>> Begin Given records
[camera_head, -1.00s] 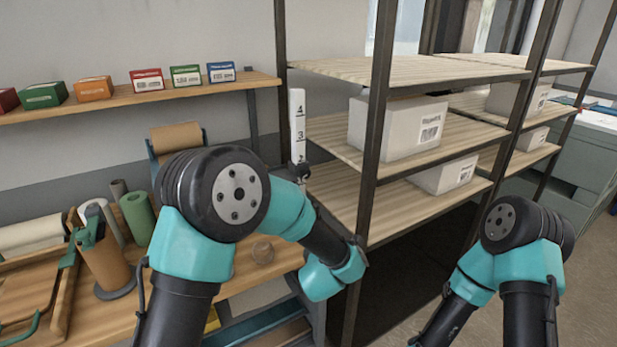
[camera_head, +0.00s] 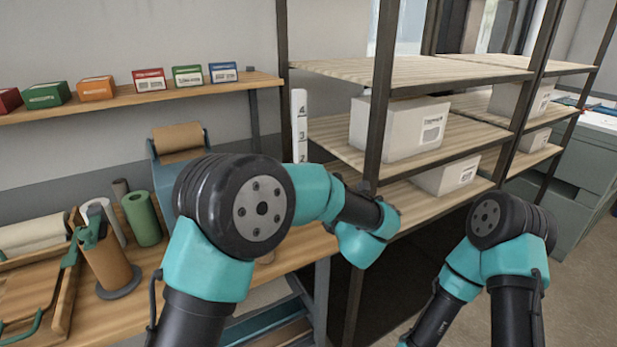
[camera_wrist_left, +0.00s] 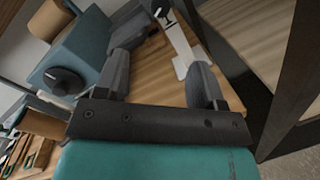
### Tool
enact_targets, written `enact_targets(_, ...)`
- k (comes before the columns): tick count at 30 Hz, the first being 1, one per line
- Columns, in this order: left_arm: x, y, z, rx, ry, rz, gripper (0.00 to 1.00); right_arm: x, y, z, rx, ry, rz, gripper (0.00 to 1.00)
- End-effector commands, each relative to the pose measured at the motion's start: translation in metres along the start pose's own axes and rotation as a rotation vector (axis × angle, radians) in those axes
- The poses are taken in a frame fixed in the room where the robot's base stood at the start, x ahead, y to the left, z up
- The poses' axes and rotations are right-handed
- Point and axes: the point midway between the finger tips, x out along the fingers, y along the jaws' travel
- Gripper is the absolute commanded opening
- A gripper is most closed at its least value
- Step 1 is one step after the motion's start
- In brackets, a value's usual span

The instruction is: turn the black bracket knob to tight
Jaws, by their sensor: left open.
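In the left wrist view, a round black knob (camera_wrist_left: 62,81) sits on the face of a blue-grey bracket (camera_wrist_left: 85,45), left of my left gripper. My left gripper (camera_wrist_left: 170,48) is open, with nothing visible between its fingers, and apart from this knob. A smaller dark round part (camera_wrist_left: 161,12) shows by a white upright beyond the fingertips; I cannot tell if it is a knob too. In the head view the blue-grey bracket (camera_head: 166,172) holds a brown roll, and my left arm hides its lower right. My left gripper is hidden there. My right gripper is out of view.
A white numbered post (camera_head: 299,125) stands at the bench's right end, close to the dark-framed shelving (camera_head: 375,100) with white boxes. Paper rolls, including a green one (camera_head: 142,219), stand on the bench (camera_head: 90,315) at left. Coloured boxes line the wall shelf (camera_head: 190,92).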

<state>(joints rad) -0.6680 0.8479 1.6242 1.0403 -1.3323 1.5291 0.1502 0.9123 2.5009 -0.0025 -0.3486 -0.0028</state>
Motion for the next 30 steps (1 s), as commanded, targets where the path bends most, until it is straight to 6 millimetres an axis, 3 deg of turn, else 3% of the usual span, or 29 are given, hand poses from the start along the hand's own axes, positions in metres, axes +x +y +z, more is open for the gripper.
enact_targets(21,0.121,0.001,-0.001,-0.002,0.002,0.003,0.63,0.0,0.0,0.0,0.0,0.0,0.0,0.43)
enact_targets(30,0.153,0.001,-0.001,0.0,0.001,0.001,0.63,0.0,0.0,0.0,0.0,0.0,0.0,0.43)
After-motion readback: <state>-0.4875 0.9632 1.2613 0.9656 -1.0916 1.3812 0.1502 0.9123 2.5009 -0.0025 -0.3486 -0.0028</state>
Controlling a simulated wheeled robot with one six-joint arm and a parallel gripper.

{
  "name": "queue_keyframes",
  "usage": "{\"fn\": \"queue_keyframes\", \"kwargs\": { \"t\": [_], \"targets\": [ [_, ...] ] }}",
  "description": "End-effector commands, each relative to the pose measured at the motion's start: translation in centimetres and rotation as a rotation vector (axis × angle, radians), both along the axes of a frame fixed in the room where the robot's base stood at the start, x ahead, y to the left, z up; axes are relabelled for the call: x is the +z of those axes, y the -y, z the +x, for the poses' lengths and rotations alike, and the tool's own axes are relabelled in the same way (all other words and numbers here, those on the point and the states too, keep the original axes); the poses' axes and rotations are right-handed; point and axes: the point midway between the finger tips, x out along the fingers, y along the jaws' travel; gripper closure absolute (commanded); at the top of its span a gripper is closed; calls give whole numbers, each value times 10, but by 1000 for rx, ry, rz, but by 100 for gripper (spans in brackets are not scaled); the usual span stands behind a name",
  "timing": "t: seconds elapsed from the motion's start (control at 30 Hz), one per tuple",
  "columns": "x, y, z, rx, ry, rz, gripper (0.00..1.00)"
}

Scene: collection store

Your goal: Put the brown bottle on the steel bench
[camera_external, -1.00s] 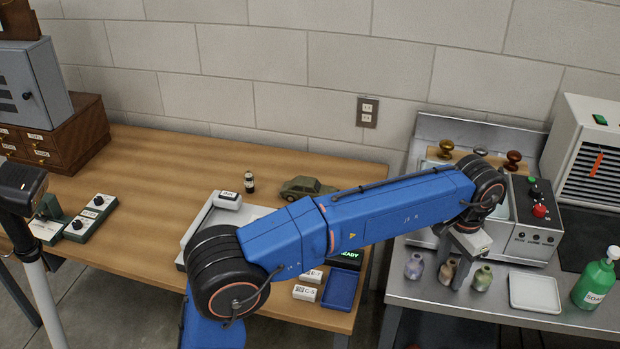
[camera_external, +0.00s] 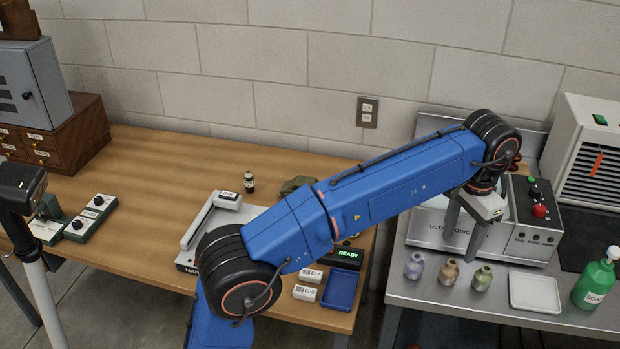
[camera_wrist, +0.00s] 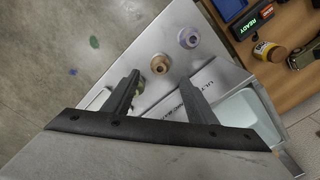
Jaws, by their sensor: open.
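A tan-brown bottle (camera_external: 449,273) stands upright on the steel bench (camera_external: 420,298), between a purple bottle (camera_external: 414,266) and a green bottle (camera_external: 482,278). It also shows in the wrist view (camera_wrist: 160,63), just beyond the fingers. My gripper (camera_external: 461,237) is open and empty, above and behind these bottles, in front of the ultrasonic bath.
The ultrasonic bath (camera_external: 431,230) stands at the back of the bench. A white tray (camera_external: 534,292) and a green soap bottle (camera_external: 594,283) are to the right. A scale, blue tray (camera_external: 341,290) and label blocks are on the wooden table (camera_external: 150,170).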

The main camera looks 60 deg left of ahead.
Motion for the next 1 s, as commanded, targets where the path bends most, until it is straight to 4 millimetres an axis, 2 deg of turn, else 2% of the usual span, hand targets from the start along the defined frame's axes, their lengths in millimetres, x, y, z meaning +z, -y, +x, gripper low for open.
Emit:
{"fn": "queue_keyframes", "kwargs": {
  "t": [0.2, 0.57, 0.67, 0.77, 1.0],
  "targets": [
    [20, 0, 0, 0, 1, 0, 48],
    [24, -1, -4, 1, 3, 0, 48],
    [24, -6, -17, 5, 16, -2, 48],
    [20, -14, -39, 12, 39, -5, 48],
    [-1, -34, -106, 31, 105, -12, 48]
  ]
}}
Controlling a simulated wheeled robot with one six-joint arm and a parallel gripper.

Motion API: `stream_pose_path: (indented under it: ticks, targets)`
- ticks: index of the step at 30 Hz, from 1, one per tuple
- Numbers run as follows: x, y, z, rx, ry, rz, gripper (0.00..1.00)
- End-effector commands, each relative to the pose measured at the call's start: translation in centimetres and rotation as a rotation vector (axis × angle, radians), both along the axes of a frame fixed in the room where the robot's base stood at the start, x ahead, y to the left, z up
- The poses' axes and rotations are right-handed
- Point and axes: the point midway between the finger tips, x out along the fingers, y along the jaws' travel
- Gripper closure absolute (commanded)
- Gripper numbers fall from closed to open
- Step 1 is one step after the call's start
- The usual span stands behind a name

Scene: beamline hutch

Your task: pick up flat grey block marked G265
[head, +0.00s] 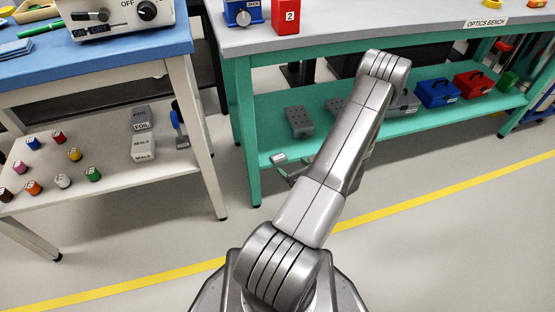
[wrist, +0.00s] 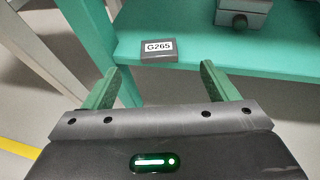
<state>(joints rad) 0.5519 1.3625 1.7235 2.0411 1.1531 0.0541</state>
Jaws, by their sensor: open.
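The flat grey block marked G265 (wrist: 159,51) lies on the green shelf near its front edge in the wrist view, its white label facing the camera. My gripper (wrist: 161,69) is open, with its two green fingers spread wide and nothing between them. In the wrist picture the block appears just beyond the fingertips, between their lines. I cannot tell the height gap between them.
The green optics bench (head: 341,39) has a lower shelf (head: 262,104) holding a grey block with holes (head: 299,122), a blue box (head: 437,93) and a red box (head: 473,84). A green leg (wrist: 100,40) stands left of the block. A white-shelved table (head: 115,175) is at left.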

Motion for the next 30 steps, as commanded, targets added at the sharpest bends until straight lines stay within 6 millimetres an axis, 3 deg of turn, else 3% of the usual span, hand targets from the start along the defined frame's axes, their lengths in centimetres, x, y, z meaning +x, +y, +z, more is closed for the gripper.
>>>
>> End Given records
Begin at the line that has "- Gripper is the absolute commanded opening" in the entries above; stop after the line that has "<state>(joints rad) -0.6680". Transcribe exactly those lines and no others.

- Gripper is the absolute commanded opening
- A gripper is most closed at its least value
- Step 1 is one step after the motion's start
- In brackets, a value's usual span

The instruction is: turn the black bracket knob to tight
Jaws, by their sensor: left open.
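In the left wrist view, a round black knob (camera_wrist_left: 62,81) sits on the face of a blue-grey bracket (camera_wrist_left: 85,45), left of my left gripper. My left gripper (camera_wrist_left: 170,48) is open, with nothing visible between its fingers, and apart from this knob. A smaller dark round part (camera_wrist_left: 161,12) shows by a white upright beyond the fingertips; I cannot tell if it is a knob too. In the head view the blue-grey bracket (camera_head: 166,172) holds a brown roll, and my left arm hides its lower right. My left gripper is hidden there. My right gripper is out of view.
A white numbered post (camera_head: 299,125) stands at the bench's right end, close to the dark-framed shelving (camera_head: 375,100) with white boxes. Paper rolls, including a green one (camera_head: 142,219), stand on the bench (camera_head: 90,315) at left. Coloured boxes line the wall shelf (camera_head: 190,92).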

<state>(joints rad) -0.6680 0.8479 1.6242 1.0403 -1.3323 1.5291 0.1502 0.9123 2.5009 -0.0025 -0.3486 -0.0028</state>

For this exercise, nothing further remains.